Embodiments as described may also be carried out in the form of a computer process defined by a computer program or portions thereof. Embodiments of the methods described in connection with Figures 2 to 4 may be carried out by executing at least one portion of a computer program comprising corresponding instructions. The computer program may be in source code form, object code form, or in some intermediate form, and it may be stored in some sort of carrier, which may be any entity or device capable of carrying the program. For example, the computer program may be stored on a computer program distribution medium readable by a computer or a processor. The computer program medium may be, for example but not limited to, a record medium, computer memory, read-only memory, electrical carrier signal, telecommunications signal, and software distribution package, for example. The computer program medium may be a non-transitory medium. Coding of software for carrying out the embodiments as shown and described is well within the scope of a person of ordinary skill in the art.
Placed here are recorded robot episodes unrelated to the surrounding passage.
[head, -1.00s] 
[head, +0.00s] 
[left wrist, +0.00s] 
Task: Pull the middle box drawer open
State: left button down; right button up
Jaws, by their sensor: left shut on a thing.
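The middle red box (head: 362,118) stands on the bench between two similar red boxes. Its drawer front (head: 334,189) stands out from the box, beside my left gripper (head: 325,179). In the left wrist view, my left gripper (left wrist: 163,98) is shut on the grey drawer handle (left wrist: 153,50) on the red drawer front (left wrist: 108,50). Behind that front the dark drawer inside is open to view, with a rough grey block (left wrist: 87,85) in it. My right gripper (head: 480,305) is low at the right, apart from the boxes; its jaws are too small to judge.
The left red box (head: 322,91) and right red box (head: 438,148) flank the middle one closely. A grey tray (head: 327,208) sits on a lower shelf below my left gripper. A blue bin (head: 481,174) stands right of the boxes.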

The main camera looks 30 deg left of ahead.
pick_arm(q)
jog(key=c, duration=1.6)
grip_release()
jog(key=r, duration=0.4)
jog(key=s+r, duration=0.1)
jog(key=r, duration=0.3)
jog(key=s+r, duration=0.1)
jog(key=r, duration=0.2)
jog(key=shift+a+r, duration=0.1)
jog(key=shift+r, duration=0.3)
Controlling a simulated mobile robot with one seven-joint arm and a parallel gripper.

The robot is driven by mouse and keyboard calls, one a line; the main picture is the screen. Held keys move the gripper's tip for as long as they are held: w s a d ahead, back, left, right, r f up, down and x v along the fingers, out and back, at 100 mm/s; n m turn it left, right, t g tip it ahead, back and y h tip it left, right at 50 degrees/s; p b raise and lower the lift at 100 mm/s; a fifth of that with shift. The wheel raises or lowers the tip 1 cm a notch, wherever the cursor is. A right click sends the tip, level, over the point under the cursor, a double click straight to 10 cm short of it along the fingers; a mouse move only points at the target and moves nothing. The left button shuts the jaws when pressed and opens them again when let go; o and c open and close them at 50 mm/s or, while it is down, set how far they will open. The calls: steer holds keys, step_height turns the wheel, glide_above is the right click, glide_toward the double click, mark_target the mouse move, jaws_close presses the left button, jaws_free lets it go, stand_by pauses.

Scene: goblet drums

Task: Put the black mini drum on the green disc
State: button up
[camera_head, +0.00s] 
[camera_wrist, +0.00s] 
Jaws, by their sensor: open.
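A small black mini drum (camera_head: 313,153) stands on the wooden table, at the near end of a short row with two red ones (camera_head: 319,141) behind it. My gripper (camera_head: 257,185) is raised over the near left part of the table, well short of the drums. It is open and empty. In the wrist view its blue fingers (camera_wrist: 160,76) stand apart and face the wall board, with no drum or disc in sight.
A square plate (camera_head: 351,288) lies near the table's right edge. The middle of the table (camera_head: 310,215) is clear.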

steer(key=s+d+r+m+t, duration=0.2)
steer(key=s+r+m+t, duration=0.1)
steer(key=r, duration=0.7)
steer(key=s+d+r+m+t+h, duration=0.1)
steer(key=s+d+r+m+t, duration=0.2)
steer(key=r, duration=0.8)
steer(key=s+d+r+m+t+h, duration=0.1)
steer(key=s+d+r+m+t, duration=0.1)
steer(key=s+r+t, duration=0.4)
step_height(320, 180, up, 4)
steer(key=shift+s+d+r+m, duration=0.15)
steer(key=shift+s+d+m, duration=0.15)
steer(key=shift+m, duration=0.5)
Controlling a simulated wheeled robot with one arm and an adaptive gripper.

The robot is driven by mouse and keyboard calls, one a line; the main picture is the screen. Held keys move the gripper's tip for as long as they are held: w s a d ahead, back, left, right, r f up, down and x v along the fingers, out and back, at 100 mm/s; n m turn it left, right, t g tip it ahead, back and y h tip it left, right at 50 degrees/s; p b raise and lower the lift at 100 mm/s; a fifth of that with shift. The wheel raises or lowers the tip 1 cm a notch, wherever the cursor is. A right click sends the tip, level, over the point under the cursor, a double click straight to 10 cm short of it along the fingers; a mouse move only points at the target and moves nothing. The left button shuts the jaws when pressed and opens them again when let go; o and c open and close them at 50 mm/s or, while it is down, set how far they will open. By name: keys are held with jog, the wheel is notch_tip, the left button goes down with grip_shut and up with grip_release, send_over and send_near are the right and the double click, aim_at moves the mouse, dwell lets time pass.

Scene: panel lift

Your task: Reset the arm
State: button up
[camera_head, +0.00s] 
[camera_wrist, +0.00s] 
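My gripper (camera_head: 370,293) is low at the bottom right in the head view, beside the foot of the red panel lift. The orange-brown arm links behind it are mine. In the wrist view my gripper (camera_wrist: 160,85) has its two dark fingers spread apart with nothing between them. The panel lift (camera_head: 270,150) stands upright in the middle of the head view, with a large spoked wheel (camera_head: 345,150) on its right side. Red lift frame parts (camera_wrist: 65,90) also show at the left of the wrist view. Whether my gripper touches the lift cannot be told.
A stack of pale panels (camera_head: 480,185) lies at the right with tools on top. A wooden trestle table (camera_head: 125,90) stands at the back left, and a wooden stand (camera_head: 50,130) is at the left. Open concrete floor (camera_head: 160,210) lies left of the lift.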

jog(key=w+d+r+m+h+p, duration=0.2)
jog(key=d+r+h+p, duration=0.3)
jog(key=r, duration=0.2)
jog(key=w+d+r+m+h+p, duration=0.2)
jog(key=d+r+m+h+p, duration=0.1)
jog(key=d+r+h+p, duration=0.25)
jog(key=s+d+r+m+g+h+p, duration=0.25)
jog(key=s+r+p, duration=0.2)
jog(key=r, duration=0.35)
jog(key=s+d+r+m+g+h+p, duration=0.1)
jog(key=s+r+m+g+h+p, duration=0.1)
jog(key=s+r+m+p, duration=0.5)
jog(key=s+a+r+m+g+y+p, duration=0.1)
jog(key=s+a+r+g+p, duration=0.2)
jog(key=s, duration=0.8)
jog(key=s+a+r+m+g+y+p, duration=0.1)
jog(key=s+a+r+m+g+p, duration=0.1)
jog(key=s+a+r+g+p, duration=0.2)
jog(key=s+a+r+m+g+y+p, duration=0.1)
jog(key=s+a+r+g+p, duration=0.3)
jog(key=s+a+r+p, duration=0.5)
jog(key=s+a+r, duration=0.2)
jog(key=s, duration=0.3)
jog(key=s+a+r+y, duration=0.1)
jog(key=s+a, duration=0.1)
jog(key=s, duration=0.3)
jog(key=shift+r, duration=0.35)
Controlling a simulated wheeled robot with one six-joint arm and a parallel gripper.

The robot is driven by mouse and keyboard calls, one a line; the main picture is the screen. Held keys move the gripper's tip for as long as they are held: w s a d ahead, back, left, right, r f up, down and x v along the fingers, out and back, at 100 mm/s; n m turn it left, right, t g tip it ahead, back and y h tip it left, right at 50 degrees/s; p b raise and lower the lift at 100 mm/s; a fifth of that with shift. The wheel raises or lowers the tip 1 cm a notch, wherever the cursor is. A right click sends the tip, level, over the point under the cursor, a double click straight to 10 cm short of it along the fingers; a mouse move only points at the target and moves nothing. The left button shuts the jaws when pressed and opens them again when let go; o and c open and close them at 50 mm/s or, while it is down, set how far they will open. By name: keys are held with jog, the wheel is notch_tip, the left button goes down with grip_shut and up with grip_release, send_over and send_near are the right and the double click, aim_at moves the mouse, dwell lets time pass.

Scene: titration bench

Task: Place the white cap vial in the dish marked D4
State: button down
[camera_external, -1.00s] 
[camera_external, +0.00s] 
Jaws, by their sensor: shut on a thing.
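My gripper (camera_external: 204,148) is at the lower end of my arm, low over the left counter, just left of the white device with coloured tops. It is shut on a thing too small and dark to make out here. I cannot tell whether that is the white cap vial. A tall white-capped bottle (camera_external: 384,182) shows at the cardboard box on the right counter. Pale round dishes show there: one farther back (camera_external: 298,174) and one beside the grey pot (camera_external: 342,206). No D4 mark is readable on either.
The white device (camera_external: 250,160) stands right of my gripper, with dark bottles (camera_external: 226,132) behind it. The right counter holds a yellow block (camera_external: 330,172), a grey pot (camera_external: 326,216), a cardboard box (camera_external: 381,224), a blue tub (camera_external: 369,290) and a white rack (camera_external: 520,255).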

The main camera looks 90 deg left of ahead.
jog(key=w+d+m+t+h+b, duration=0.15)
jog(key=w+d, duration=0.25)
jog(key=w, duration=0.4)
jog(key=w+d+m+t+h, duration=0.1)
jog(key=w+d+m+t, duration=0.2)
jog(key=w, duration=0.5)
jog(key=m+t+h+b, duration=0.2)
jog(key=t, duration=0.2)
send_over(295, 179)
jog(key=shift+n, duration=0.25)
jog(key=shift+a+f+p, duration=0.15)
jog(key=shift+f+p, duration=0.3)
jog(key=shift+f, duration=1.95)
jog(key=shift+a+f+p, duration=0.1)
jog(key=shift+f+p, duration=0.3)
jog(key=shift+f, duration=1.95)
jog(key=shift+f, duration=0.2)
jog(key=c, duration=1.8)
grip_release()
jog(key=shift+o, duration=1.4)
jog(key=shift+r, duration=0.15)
Even though the invention has been described above with reference to an example according to the accompanying drawings, it is clear that the invention is not restricted thereto but can be modified in several ways within the scope of the appended claims. Therefore, all words and expressions should be interpreted broadly and they are intended to illustrate, not to restrict, the embodiment. It will be obvious to a person skilled in the art that, as technology advances, the inventive concept can be implemented in various ways. Further, it is clear to a person skilled in the art that the described embodiments may, but are not required to, be combined with other embodiments in various ways.